The uploaded dataset can be pulled (de-referenced) into Wikipedia articles quite easily. As an example, I edited the Wikipedia article Council areas of Scotland to insert into its main table, the new column “Number of people (latest estimate)” whose values are pulled (each time the page is rendered) directly from the data that I uploaded into Wikidata:
Visualisations based on the upload dataset can be embedded into web pages quite easily. Here’s an example that fetches our dataset from Wikidata and renders it as a line graph, when this web page is loaded into your web browser:
Concerns, next steps, alternative approaches.
Interestingly, there is some discussion about the pros & cons of inserting Wikidata values into Wikipedia articles. The main argument against is the immaturity of Wikidata’s structure: therefore a concern about the durability of the references into its data structure. The counter point is that early use & evolution might be the best path to maturity.
The case study for our Data Commons Scotland project, is open data about waste in Scotland. So a next step for the project might be to upload into Wikidata, datasets that describe the amounts of household waste generated & recycled, and ‘carbon impact’ figures. These could also be linked to council areas – as we have done for the population dataset – to support per council area/per citizen statistics and visualisations. Appropriate properties do not yet exist in Wikidata for the description of such data about waste, so new ones would need to be ratified by the Wikidata community.

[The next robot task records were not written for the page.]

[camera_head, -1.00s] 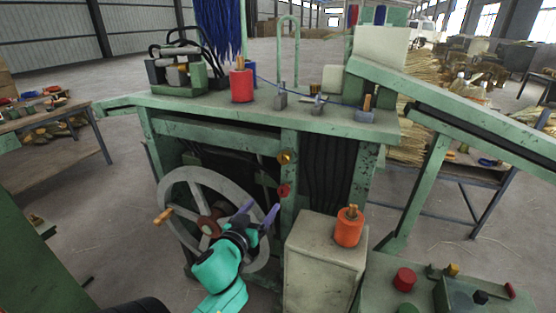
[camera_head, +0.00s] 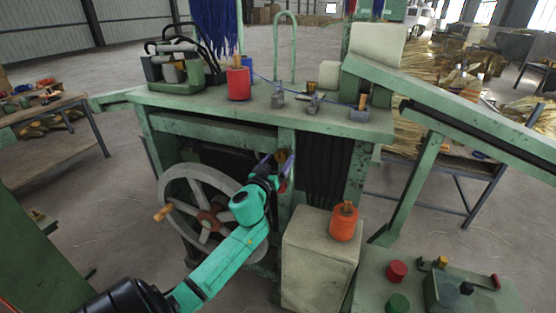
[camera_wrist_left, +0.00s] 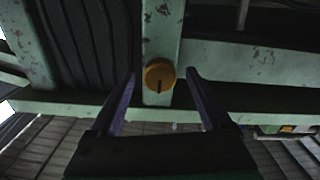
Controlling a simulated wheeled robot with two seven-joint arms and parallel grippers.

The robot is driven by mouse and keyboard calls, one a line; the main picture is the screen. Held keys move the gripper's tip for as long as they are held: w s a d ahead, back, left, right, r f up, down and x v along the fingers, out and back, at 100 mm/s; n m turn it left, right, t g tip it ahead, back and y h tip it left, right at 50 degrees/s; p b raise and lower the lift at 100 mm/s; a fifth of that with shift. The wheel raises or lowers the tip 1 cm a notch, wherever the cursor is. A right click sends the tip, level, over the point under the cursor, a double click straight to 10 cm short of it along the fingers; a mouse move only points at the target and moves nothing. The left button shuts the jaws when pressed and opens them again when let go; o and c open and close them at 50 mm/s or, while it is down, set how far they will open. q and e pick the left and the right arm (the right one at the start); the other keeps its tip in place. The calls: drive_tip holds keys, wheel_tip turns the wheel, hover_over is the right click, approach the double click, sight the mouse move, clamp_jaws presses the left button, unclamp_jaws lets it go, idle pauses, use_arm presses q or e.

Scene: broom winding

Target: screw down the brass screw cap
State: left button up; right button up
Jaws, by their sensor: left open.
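The brass screw cap (camera_wrist_left: 159,76) is a round golden knob with a dark slot, on a green upright post of the machine. In the left wrist view it lies just beyond my left gripper's fingertips, between their lines. My left gripper (camera_wrist_left: 161,76) is open, with purple fingers apart and nothing between them. In the head view the left gripper (camera_head: 279,161) is at the post below the tabletop, and its fingers largely hide the cap there. I cannot tell whether a finger touches the cap. My right gripper does not show.
A spoked handwheel (camera_head: 180,181) stands left of the post, behind my left arm.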

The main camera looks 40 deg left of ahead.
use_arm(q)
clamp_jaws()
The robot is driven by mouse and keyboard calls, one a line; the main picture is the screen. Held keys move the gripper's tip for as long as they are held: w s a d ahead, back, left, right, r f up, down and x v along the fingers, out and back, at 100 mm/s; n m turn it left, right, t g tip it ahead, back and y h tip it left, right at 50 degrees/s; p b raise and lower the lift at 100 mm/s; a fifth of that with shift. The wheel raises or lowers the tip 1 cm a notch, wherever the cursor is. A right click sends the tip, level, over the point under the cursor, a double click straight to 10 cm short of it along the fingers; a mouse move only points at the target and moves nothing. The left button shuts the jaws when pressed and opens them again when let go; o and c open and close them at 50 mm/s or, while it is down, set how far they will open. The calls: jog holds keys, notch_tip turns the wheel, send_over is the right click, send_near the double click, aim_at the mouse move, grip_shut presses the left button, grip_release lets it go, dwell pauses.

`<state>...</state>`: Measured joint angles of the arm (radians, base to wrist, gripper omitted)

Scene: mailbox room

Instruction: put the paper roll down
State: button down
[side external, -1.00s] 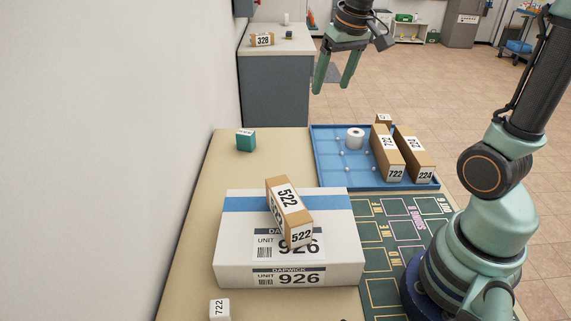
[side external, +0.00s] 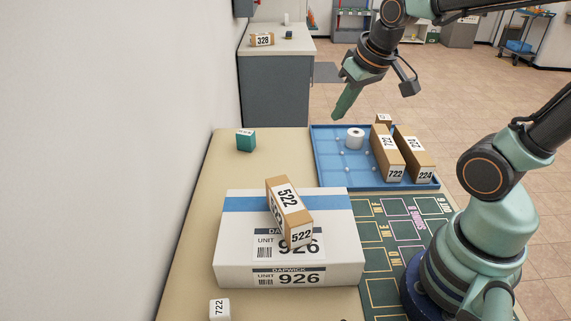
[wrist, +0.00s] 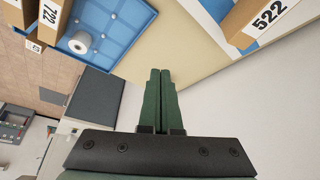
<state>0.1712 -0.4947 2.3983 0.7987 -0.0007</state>
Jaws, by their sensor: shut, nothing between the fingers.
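The white paper roll (side external: 355,139) stands upright in the blue tray (side external: 327,170), near its back left part. It also shows in the wrist view (wrist: 79,42) at the upper left, beside a long brown box. My gripper (side external: 336,116) is shut and empty, raised above and behind the roll and apart from it. In the wrist view the green fingers (wrist: 158,72) are closed together with nothing between them.
Brown boxes 722 (side external: 386,150) and 224 (side external: 414,156) lie in the tray's right half. A large white box 926 (side external: 233,245) carries brown box 522 (side external: 289,212). A teal box (side external: 246,141) stands back left, with bare table around it.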

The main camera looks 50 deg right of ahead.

Should such datasets actually be uploaded into Wikidata?…These are small datasets and they seem to fit well enough into Wikidata’s knowledge graph. Uploading them into Wikidata may make them easier to access, de-silo the data and help enrich Wikidata’s knowledge graph. But then, of course, there is the keeping it up-to-date issue to solve. Alternatively, those datasets could be pulled dynamically and directly from statistics.gov.scot into Wikipedia articles with the help of some new MediaWiki extensions.